Mais d’abord quel état des lieux ?
Le bilan chiffré fait part de 100 000 SDF, 510 000 personnes sans domicile personnel... En tout, 3 millions et demi de personnes vivent dans une situation de mal-logement forte, plus 6 millions et demi de personnes vivant en situation de réelle fragilité : insalubrité, surpeuplement accentué, insolvabilité face aux loyers ou emprunts... Au total, 10 millions de personnes soit 17 % de la population française (p.215).

A ces exclus ou quasi-exclus du logement s’ajoute une augmentation inquiétante du poste logement dans les budgets des ménages modestes : les dépenses contraintes liées au logement sont en effet passées de 24 à 48% de leurs revenus entre 1979 et aujourd’hui. La situation s’étant considérablement dégradée ces dernières années ; la somme annuelle moyenne consacrée au logement par ménage est passé en 5 ans (2002-2007) de 7890 euros à 9700 euros soit une augmentation de 23% avec un record pour le locatif privé : +32% (p.34).

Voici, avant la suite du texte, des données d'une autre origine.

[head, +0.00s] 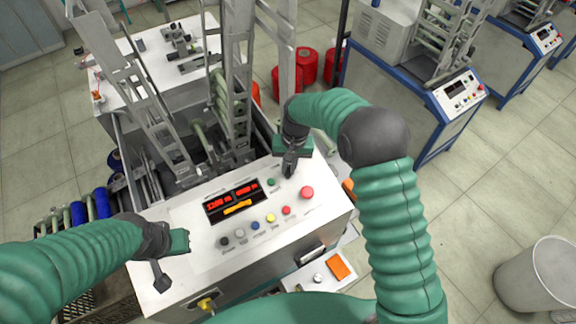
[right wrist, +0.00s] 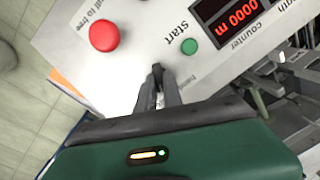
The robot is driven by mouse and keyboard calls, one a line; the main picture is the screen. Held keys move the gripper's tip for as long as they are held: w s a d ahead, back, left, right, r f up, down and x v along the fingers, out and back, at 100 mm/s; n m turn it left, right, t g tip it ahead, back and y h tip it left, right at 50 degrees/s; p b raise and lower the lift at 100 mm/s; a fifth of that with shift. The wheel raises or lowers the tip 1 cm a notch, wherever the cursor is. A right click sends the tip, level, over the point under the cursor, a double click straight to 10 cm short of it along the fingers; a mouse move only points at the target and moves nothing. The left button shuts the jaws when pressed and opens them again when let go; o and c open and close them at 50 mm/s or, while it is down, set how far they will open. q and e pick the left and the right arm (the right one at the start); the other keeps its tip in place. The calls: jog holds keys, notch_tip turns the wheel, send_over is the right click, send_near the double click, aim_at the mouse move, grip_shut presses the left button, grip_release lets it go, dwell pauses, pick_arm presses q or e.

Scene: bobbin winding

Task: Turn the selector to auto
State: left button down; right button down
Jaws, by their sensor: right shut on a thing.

Ce surcoût du budget logement entraîne une rétrogradation dans la hiérarchie des statuts résidentiels. En effet, si la proportion de propriétaires a globalement augmenté de 3% en 20 ans, le dernier quart le plus modeste des ménages a vu sa proportion de propriétaires fondre de 47 à 39%. Et ce n’est pas seulement l’accession à la propriété qui pose problème mais l’ensemble des flux résidentiels (p.40) :
- le nombre de retours du parc locatif privé vers le parc locatif social est plus important que le flux inverse, public vers privé.
- Plus nombreux sont les ménages à revenir à la location aujourd’hui qu’à accéder à la propriété.
- Le turn-over dans le parc HLM est tombé à 7,5% contre 11% dans les années 80.
Autrement dit, les chances des familles modestes de voir leurs conditions de logement s’améliorer au cours de leur vie sont aujourd’hui faibles, et elles ont plus de chance de connaître la stagnation ou le déclassement.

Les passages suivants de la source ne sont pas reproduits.